* begin Dataset records *
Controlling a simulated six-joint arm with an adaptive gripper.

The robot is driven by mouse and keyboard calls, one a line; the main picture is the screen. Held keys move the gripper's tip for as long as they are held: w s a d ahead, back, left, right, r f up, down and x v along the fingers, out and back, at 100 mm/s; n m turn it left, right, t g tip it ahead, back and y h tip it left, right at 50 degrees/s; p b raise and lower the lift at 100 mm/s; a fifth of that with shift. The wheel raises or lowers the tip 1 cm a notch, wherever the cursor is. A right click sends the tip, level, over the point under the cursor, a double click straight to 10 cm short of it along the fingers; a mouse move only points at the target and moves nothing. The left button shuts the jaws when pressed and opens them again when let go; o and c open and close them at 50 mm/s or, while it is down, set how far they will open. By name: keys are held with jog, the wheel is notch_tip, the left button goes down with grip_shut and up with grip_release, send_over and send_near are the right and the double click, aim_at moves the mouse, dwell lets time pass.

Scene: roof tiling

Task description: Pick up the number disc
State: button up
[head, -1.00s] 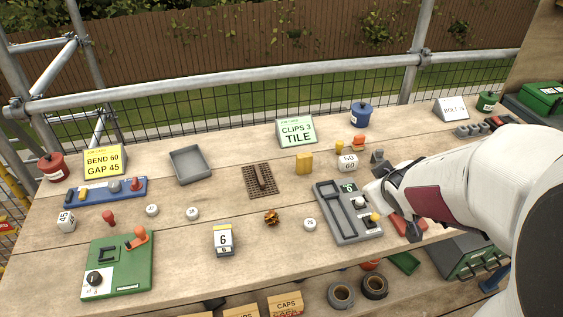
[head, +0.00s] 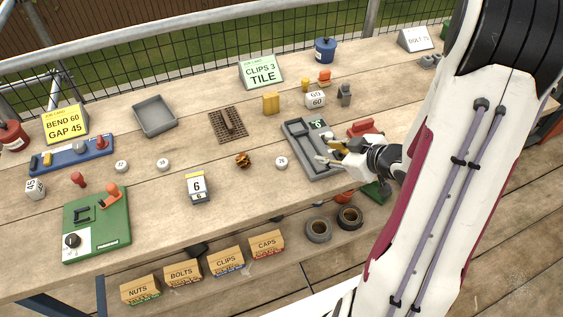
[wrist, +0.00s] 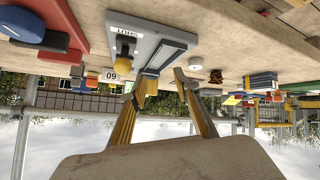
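Small white number discs lie flat on the bench: one at the left (head: 121,166), one right of it (head: 163,164), and one (head: 281,162) between the brown clip piece and the grey tray. Their digits are too small to read surely. My gripper (head: 327,152) is over the grey tray's right part, to the right of the nearest disc. Its two fingers are apart with nothing between them; it also shows open in the wrist view (wrist: 164,80). That view is upside down, with a pale disc (wrist: 196,63) beside the right finger.
The grey tray fixture (head: 305,150) is under my gripper. The brown clip piece (head: 242,160) is left of the nearest disc. A number flip stand (head: 196,187) and green board (head: 97,225) stand at the front left. Bare bench lies in front of the nearest disc.

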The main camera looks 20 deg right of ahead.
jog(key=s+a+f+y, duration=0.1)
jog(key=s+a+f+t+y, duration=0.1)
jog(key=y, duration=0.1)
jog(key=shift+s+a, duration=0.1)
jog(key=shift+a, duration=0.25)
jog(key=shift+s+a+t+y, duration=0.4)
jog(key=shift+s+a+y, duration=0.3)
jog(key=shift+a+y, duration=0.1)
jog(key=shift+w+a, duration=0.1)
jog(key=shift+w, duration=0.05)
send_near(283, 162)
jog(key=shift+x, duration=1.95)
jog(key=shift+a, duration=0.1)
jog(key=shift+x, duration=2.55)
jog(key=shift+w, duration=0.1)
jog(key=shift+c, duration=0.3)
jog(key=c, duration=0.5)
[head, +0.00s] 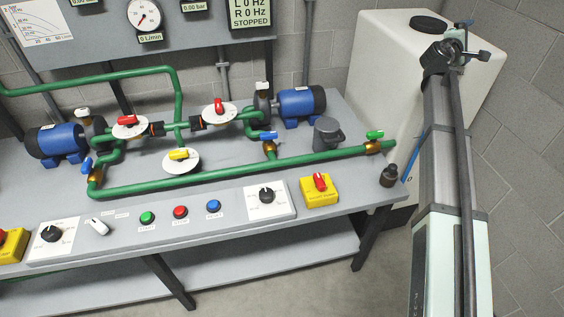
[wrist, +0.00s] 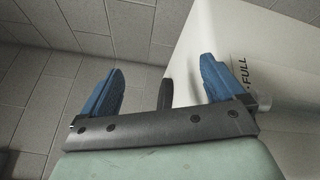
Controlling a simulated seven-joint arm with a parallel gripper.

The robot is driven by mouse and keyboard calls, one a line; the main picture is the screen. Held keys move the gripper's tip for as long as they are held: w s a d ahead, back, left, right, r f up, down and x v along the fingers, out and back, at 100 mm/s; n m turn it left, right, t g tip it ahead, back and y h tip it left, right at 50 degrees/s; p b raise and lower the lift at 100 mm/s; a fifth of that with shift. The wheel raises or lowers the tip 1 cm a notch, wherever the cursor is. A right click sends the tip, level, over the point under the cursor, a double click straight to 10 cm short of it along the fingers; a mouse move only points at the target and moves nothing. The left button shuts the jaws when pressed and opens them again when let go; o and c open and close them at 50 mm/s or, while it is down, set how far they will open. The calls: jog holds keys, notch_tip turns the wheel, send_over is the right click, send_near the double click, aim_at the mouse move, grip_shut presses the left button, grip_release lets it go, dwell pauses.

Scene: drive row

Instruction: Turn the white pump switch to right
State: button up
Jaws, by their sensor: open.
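The white pump switch (head: 97,226) is a white lever knob on the sloped front panel of the bench, left of the green button. Its handle lies tilted, one end toward the upper left and the other toward the lower right. My gripper shows in the wrist view (wrist: 163,90) with its two blue fingers wide apart and nothing between them. It faces the block wall and the white tank. In the head view my arm stands at the right, far from the switch, and the gripper's fingers are mostly hidden there.
Green (head: 147,218), red (head: 180,212) and blue (head: 213,206) buttons sit right of the switch. A black dial (head: 51,234) is left of it. A yellow box with a red knob (head: 320,182) is at the panel's right. Green pipes (head: 230,172) run behind. A white tank (head: 385,60) stands at the back right.

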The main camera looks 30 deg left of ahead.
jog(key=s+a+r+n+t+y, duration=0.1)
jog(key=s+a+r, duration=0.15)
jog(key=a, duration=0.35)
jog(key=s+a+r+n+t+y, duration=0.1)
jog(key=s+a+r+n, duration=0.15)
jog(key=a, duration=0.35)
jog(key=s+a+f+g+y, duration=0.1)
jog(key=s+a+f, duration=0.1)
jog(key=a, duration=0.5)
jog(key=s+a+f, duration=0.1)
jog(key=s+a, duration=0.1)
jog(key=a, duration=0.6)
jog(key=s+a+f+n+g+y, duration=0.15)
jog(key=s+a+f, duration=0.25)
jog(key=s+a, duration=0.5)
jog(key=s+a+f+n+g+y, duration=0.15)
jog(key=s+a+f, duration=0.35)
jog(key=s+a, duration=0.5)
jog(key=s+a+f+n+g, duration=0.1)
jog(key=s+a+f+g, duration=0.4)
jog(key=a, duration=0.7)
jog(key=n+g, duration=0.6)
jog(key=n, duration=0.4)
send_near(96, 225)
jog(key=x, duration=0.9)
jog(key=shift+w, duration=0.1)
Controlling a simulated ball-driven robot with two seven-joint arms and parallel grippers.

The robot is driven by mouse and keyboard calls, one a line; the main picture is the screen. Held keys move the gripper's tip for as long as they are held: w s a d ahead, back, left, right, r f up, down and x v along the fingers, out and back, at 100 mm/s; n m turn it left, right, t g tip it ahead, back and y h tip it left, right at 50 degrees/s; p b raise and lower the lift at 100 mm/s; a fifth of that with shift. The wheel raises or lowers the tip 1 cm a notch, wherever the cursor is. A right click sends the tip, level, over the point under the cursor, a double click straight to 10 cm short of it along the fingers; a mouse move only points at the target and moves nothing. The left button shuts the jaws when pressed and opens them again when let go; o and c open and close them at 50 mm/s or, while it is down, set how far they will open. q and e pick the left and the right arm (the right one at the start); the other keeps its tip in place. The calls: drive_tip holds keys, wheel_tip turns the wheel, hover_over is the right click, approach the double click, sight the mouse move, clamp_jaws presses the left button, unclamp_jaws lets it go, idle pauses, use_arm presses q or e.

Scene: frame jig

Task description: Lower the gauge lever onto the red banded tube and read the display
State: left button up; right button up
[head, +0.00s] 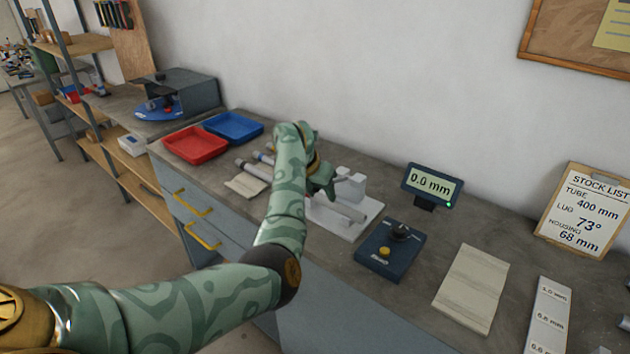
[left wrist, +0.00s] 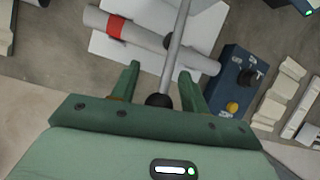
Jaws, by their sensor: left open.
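The gauge lever (left wrist: 176,50) is a thin grey rod with a black ball knob (left wrist: 158,100) in the left wrist view. My left gripper (left wrist: 158,76) is open, with the knob between its two green fingers. The grey tube (left wrist: 140,37) with a red band (left wrist: 115,27) lies on a white base (left wrist: 214,18), and the rod crosses over it in the picture. I cannot tell whether they touch. In the head view the left gripper (head: 320,181) hides much of the fixture. The display (head: 432,185) reads 0.0 mm. My right gripper is not in view.
A dark blue box (head: 390,252) with a black knob and yellow button stands right of the fixture. Red (head: 196,144) and blue (head: 233,126) trays are at the left. A stock list board (head: 583,213) leans against the wall.

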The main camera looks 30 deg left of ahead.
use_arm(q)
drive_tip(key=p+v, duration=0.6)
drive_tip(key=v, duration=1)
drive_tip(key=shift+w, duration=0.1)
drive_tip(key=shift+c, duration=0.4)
* end Dataset records *
Task instructions |
Go back to the records above and write them out exactly, without the pictures.

Output for this task |
Controlling a simulated six-joint arm with an adaptive gripper.

The robot is driven by mouse and keyboard calls, one a line; the main picture is the screen. Held keys move the gripper's tip for as long as they are held: w s a d ahead, back, left, right, r f up, down and x v along the fingers, out and back, at 100 mm/s; n m turn it left, right, t g tip it ahead, back and y h tip it left, right at 50 degrees/s; p b raise and lower the lift at 100 mm/s; a fifth of that with shift. The wheel raises or lowers the tip 1 cm a notch, wherever the cursor is. A right click sends the tip, level, over the point under the cursor, a double click straight to 10 cm short of it along the fingers; a mouse move only points at the target and moves nothing. The left button shuts the jaws when pressed and opens them again when let go; o and c open and close them at 50 mm/s or, while it is down, set how far they will open. By name: keys are held with jog, the wheel is notch_tip, the left button goes down with grip_shut and up with grip_release, send_over and send_near are the right and the double click, aim_at moves the mouse, dwell lets time pass.

Scene: roof tiling

Task description: Pick up the number disc
State: button up
[head, -1.00s] 
[head, +0.00s] 
[wrist, +0.00s] 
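Small white number discs lie flat on the bench: one at the left (head: 121,166), one right of it (head: 163,164), and one (head: 281,162) between the brown clip piece and the grey tray. Their digits are too small to read surely. My gripper (head: 327,152) is over the grey tray's right part, to the right of the nearest disc. Its two fingers are apart with nothing between them; it also shows open in the wrist view (wrist: 164,80). That view is upside down, with a pale disc (wrist: 196,63) beside the right finger.
The grey tray fixture (head: 305,150) is under my gripper. The brown clip piece (head: 242,160) is left of the nearest disc. A number flip stand (head: 196,187) and green board (head: 97,225) stand at the front left. Bare bench lies in front of the nearest disc.

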The main camera looks 20 deg right of ahead.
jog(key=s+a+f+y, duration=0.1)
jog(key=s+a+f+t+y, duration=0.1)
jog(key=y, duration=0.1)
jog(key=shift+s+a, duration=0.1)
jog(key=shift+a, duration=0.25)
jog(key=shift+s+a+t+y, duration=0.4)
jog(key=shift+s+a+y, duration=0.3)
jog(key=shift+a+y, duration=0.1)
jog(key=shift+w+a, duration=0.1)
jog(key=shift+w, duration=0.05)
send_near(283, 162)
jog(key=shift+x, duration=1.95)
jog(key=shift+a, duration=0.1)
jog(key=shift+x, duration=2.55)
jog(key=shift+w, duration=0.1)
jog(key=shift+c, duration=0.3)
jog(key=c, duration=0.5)
[head, +0.00s] 
[wrist, +0.00s] 
Controlling a simulated seven-joint arm with a parallel gripper.

The robot is driven by mouse and keyboard calls, one a line; the main picture is the screen. Held keys move the gripper's tip for as long as they are held: w s a d ahead, back, left, right, r f up, down and x v along the fingers, out and back, at 100 mm/s; n m turn it left, right, t g tip it ahead, back and y h tip it left, right at 50 degrees/s; p b raise and lower the lift at 100 mm/s; a fifth of that with shift. The wheel raises or lowers the tip 1 cm a notch, wherever the cursor is. A right click sends the tip, level, over the point under the cursor, a double click straight to 10 cm short of it along the fingers; a mouse move only points at the target and moves nothing. The left button shuts the jaws when pressed and opens them again when let go; o and c open and close them at 50 mm/s or, while it is down, set how far they will open. The calls: jog holds keys, notch_tip turns the wheel, send_over is the right click, send_near the double click, aim_at the mouse move, grip_shut presses the left button, grip_release lets it go, dwell pauses.

Scene: drive row

Instruction: Turn the white pump switch to right
State: button up
Jaws, by their sensor: open.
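The white pump switch (head: 97,226) is a white lever knob on the sloped front panel of the bench, left of the green button. Its handle lies tilted, one end toward the upper left and the other toward the lower right. My gripper shows in the wrist view (wrist: 163,90) with its two blue fingers wide apart and nothing between them. It faces the block wall and the white tank. In the head view my arm stands at the right, far from the switch, and the gripper's fingers are mostly hidden there.
Green (head: 147,218), red (head: 180,212) and blue (head: 213,206) buttons sit right of the switch. A black dial (head: 51,234) is left of it. A yellow box with a red knob (head: 320,182) is at the panel's right. Green pipes (head: 230,172) run behind. A white tank (head: 385,60) stands at the back right.

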The main camera looks 30 deg left of ahead.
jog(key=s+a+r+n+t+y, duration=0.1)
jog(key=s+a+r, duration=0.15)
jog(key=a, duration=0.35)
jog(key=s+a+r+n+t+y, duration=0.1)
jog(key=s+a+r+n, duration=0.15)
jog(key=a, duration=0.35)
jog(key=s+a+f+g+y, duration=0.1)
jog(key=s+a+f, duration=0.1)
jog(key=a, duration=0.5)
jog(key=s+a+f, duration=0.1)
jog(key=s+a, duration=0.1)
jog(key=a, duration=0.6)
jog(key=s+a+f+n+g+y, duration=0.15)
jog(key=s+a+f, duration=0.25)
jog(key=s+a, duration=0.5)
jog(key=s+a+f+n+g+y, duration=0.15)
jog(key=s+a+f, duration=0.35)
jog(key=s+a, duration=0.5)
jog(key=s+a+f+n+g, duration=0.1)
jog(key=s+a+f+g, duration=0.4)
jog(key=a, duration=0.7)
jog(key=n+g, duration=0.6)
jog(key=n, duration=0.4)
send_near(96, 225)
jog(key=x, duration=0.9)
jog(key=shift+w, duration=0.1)
Controlling a simulated ball-driven robot with two seven-joint arms and parallel grippers.

The robot is driven by mouse and keyboard calls, one a line; the main picture is the screen. Held keys move the gripper's tip for as long as they are held: w s a d ahead, back, left, right, r f up, down and x v along the fingers, out and back, at 100 mm/s; n m turn it left, right, t g tip it ahead, back and y h tip it left, right at 50 degrees/s; p b raise and lower the lift at 100 mm/s; a fifth of that with shift. The wheel raises or lowers the tip 1 cm a notch, wherever the cursor is. A right click sends the tip, level, over the point under the cursor, a double click straight to 10 cm short of it along the fingers; a mouse move only points at the target and moves nothing. The left button shuts the jaws when pressed and opens them again when let go; o and c open and close them at 50 mm/s or, while it is down, set how far they will open. q and e pick the left and the right arm (the right one at the start); the other keeps its tip in place. The calls: drive_tip holds keys, wheel_tip turns the wheel, hover_over is the right click, approach the double click, sight the mouse move, clamp_jaws presses the left button, unclamp_jaws lets it go, idle pauses, use_arm presses q or e.

Scene: frame jig

Task description: Lower the gauge lever onto the red banded tube and read the display
State: left button up; right button up
[head, +0.00s] 
[left wrist, +0.00s] 
Jaws, by their sensor: left open.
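The gauge lever (left wrist: 176,50) is a thin grey rod with a black ball knob (left wrist: 158,100) in the left wrist view. My left gripper (left wrist: 158,76) is open, with the knob between its two green fingers. The grey tube (left wrist: 140,37) with a red band (left wrist: 115,27) lies on a white base (left wrist: 214,18), and the rod crosses over it in the picture. I cannot tell whether they touch. In the head view the left gripper (head: 320,181) hides much of the fixture. The display (head: 432,185) reads 0.0 mm. My right gripper is not in view.
A dark blue box (head: 390,252) with a black knob and yellow button stands right of the fixture. Red (head: 196,144) and blue (head: 233,126) trays are at the left. A stock list board (head: 583,213) leans against the wall.

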The main camera looks 30 deg left of ahead.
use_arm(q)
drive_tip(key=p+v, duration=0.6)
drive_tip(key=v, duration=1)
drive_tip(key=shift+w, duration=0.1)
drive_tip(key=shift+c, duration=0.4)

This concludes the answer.